RBS - What the annual results tell us

Written by Jason Morris on Friday February 27, 2015

As a neat follow up to Dave Robson’s blog earlier this week (view here), which provided a succinct analysis on two key areas of the HSBC annual report, risk and legal proceedings, here’s my take on the RBS 2014 results released yesterday.  Bearing in mind you and I (the UK taxpayer) own almost four-fifths of RBS; it’s an opportune time to find out how they are performing, particularly around risk.

Defined Plan

2014 was a year of significant progress for the bank.  To take you back, in early 2014 RBS announced the results of a strategic review, with a defined plan to shift the business mix towards the UK and the retail and commercial banking sectors.  The aim was to lower their risk profile and the report suggests good progress was made towards achieving this, with results, in general, exceeding targets.  Some of the highlights included:

  • Implementing a new organisational design for a more UK-centred bank with focused international capabilities, built around its strongest customer franchises. 
  • Making products that are simpler and fairer for customers, ending zero per cent balance transfers, halting teaser rates on savings accounts that penalise existing customers and explaining all charges for personal and business customers on one side of A4 paper.
  • Continuing to rationalise, simplify and strengthen operating systems and processes, with a more secure mobile banking platform, faster overnight processing and key services available to customers 99.96% of the time.

Conduct and Legal

Despite these achievements risk is still an area of ongoing concern.  It’s probably widely known that the Group has settled a number of legal proceedings and regulatory investigations during 2014, some of the high profile ones include:

  • £42m for IT failures in 2012 (jointly with NatWest and Ulster bank)
  • £217m for failures allowing foreign exchange markets to be rigged
  • £14.5m for failing to give customers suitable mortgage advice (with NatWest)

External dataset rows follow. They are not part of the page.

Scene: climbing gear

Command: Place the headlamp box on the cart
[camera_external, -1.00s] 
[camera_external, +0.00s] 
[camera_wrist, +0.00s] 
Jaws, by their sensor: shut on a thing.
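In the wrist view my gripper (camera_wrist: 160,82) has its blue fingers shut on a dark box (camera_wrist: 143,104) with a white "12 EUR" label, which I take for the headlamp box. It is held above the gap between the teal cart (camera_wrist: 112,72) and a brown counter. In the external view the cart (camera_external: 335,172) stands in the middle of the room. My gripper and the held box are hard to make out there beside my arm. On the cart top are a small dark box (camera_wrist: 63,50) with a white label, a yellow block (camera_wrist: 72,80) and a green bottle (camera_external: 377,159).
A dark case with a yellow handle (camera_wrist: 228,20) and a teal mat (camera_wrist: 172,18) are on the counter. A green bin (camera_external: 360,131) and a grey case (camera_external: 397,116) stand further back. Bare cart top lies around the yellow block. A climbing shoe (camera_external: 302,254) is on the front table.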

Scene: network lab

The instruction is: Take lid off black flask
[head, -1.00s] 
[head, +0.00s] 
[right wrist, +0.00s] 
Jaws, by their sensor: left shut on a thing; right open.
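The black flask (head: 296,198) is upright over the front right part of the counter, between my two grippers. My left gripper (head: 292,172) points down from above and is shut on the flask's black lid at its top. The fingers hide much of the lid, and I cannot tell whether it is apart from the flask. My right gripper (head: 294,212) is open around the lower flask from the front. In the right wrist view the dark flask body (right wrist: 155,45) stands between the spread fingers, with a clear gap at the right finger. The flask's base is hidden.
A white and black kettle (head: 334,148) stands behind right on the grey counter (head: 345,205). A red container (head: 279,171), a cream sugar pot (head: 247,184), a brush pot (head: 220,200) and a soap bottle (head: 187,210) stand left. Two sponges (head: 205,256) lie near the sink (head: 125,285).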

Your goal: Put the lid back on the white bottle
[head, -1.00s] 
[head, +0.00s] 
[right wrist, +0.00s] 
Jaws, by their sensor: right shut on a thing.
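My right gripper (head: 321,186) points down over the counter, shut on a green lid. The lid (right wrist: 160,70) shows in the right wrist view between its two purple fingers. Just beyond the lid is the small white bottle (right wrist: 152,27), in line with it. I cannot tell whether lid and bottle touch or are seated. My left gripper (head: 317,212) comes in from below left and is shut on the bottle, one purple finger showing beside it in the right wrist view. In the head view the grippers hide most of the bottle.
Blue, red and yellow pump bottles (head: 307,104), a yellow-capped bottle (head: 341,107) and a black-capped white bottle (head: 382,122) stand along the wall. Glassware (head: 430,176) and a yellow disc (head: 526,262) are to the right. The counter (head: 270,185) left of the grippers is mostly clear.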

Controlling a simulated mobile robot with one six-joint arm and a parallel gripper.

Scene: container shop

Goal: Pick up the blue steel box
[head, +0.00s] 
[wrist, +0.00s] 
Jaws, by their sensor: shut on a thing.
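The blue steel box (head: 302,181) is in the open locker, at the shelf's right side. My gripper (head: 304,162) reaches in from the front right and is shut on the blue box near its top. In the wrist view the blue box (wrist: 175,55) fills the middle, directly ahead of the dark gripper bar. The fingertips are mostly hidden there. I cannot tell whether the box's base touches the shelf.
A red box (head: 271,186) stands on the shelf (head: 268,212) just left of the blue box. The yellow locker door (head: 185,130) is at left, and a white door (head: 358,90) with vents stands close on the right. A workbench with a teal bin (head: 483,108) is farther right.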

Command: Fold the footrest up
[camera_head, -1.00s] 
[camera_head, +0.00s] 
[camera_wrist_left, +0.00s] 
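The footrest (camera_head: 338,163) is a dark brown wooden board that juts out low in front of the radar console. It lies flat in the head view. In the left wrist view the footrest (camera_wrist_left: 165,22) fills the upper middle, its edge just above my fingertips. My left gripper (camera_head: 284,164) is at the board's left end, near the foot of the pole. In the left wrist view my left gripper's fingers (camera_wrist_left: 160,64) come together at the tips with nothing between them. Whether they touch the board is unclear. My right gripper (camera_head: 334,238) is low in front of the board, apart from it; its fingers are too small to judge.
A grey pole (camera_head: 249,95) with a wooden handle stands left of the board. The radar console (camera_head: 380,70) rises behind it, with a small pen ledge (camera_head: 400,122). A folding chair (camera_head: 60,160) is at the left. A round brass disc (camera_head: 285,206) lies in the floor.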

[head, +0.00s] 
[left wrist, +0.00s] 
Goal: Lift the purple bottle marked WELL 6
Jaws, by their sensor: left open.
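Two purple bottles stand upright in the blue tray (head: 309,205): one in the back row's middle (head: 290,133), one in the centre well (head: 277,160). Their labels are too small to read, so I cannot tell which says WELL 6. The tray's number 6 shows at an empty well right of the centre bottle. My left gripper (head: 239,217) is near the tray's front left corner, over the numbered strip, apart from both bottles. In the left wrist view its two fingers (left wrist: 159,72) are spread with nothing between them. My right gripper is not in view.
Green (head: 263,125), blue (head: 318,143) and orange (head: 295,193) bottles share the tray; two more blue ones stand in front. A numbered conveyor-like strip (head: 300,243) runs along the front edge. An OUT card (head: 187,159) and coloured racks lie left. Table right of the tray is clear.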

These followed hot on the heels of the £324m LIBOR fine received by RBS in December 2013. 
The Group have stated that they expect an “exposure to litigation and regulatory proceedings [to continue] in the medium term”, although details of what these might be was not provided.  Furthermore, “greater regulatory and governmental scrutiny” is expected for the foreseeable future.

RBS continue to remediate historic conduct issues and their report stated that the overall “impact of conduct issues resulted in litigation and conduct costs of £2.2 billion in 2014” (from £3.8 billion in 2013).  The reduction in these costs is a clear indication that the RBS ship is sailing in the right direction as far as managing risk is concerned.

How does this impact on reputation?

Well, RBS have been the subject of investigations and reviews by a number of different regulators.  A number of these investigations have resulted in fines and public censure, some of which are detailed above.  The expectation is that this regulatory focus will continue, suggesting that reputation is still a significant concern.

Regulatory Risk

The report recognises that the level of risk in this area remains high off the back of the continued escalation of regulation and supervision since 2007/8.  A particular headache is the requirement to ring-fence retail banking operations by 2019, and RBS appears to accept that there is no certainty of them implementing this in time due to the significant restructuring of the Group and its businesses, and the possible transfer of a large number of customers between new or existing legal entities.

It will be interesting to see what happens should they fail to implement the ring-fence in time.

A New Era?

Be aware that what I’ve touched on above barely breaks the surface of what is contained within the RBS report.  There’s a huge amount of additional detail available for you to review, and I would encourage you to take a look (here) as there’s some interesting stuff in there.

The RBS report suggests that they are moving down a road that could take them into a new era of banking.  They say they are focused on building a stronger, safer and more sustainable business, a goal that I for one, would like to see them achieve… not least because I’m a part owner (of sorts..).